*Record list:*
↓↓↓

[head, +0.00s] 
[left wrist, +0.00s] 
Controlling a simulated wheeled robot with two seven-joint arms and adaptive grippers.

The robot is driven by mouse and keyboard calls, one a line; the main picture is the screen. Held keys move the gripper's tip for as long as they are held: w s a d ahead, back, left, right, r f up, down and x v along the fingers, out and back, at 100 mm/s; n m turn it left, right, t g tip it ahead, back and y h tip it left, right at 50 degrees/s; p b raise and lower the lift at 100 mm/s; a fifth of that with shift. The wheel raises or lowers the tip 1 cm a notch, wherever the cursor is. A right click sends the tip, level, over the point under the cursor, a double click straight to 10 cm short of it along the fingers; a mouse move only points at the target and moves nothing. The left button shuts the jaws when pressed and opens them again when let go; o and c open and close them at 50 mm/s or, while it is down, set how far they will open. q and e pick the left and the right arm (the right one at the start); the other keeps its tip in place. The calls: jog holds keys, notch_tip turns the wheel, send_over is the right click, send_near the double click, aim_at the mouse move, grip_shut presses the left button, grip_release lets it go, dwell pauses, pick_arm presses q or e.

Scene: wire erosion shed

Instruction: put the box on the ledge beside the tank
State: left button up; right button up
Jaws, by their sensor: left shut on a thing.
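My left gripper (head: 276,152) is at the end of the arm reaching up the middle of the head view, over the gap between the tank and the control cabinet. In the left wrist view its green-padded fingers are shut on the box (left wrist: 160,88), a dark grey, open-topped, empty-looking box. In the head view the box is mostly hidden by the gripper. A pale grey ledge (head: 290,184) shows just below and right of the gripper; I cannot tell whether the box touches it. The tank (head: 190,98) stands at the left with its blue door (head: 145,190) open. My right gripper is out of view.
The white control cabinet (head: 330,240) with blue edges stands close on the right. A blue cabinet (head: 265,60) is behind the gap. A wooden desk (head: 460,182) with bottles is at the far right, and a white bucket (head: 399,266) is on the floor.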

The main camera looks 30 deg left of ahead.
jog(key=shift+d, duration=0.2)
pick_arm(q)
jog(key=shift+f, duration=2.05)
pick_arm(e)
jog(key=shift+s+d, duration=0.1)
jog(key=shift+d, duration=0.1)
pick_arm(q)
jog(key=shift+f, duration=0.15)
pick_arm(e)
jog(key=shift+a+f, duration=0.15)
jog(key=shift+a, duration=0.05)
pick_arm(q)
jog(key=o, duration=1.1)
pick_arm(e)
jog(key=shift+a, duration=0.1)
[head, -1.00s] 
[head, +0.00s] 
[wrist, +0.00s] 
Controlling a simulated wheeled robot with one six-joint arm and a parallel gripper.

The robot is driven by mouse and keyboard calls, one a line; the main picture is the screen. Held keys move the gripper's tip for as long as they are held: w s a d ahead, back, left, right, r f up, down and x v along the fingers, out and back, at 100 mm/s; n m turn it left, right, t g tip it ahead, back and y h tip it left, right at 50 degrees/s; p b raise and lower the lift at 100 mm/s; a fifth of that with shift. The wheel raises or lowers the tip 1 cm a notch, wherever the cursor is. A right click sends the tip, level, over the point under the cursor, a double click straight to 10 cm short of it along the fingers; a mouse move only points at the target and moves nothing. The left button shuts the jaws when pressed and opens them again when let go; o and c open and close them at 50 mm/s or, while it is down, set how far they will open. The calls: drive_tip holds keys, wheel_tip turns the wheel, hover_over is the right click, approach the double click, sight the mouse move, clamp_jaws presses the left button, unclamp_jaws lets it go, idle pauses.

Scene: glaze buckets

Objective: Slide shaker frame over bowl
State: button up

↑↑↑

Every record above should be output exactly.

[head, +0.00s] 
[left wrist, +0.00s] 
Controlling a simulated wheeled robot with two seven-joint arms and adaptive grippers.

The robot is driven by mouse and keyboard calls, one a line; the main picture is the screen. Held keys move the gripper's tip for as long as they are held: w s a d ahead, back, left, right, r f up, down and x v along the fingers, out and back, at 100 mm/s; n m turn it left, right, t g tip it ahead, back and y h tip it left, right at 50 degrees/s; p b raise and lower the lift at 100 mm/s; a fifth of that with shift. The wheel raises or lowers the tip 1 cm a notch, wherever the cursor is. A right click sends the tip, level, over the point under the cursor, a double click straight to 10 cm short of it along the fingers; a mouse move only points at the target and moves nothing. The left button shuts the jaws when pressed and opens them again when let go; o and c open and close them at 50 mm/s or, while it is down, set how far they will open. q and e pick the left and the right arm (the right one at the start); the other keeps its tip in place. The calls: jog holds keys, notch_tip turns the wheel, send_over is the right click, send_near the double click, aim_at the mouse move, grip_shut presses the left button, grip_release lets it go, dwell pauses, pick_arm presses q or e.

Scene: wire erosion shed

Instruction: put the box on the ledge beside the tank
State: left button up; right button up
Jaws, by their sensor: left shut on a thing.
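My left gripper (head: 276,152) is at the end of the arm reaching up the middle of the head view, over the gap between the tank and the control cabinet. In the left wrist view its green-padded fingers are shut on the box (left wrist: 160,88), a dark grey, open-topped, empty-looking box. In the head view the box is mostly hidden by the gripper. A pale grey ledge (head: 290,184) shows just below and right of the gripper; I cannot tell whether the box touches it. The tank (head: 190,98) stands at the left with its blue door (head: 145,190) open. My right gripper is out of view.
The white control cabinet (head: 330,240) with blue edges stands close on the right. A blue cabinet (head: 265,60) is behind the gap. A wooden desk (head: 460,182) with bottles is at the far right, and a white bucket (head: 399,266) is on the floor.

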The main camera looks 30 deg left of ahead.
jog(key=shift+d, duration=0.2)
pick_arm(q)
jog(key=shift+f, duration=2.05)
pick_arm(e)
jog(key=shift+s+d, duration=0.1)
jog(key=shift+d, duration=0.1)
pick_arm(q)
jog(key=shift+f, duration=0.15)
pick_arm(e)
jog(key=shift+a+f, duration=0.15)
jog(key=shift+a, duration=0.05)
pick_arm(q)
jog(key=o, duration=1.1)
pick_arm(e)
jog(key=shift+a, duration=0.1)
[head, -1.00s] 
[head, +0.00s] 
[wrist, +0.00s] 
Controlling a simulated wheeled robot with one six-joint arm and a parallel gripper.

The robot is driven by mouse and keyboard calls, one a line; the main picture is the screen. Held keys move the gripper's tip for as long as they are held: w s a d ahead, back, left, right, r f up, down and x v along the fingers, out and back, at 100 mm/s; n m turn it left, right, t g tip it ahead, back and y h tip it left, right at 50 degrees/s; p b raise and lower the lift at 100 mm/s; a fifth of that with shift. The wheel raises or lowers the tip 1 cm a notch, wherever the cursor is. A right click sends the tip, level, over the point under the cursor, a double click straight to 10 cm short of it along the fingers; a mouse move only points at the target and moves nothing. The left button shuts the jaws when pressed and opens them again when let go; o and c open and close them at 50 mm/s or, while it is down, set how far they will open. The calls: drive_tip holds keys, wheel_tip turns the wheel, hover_over is the right click, approach the double click, sight the mouse move, clamp_jaws presses the left button, unclamp_jaws lets it go, idle pauses.

Scene: glaze buckets

Objective: Slide shaker frame over bowl
State: button up

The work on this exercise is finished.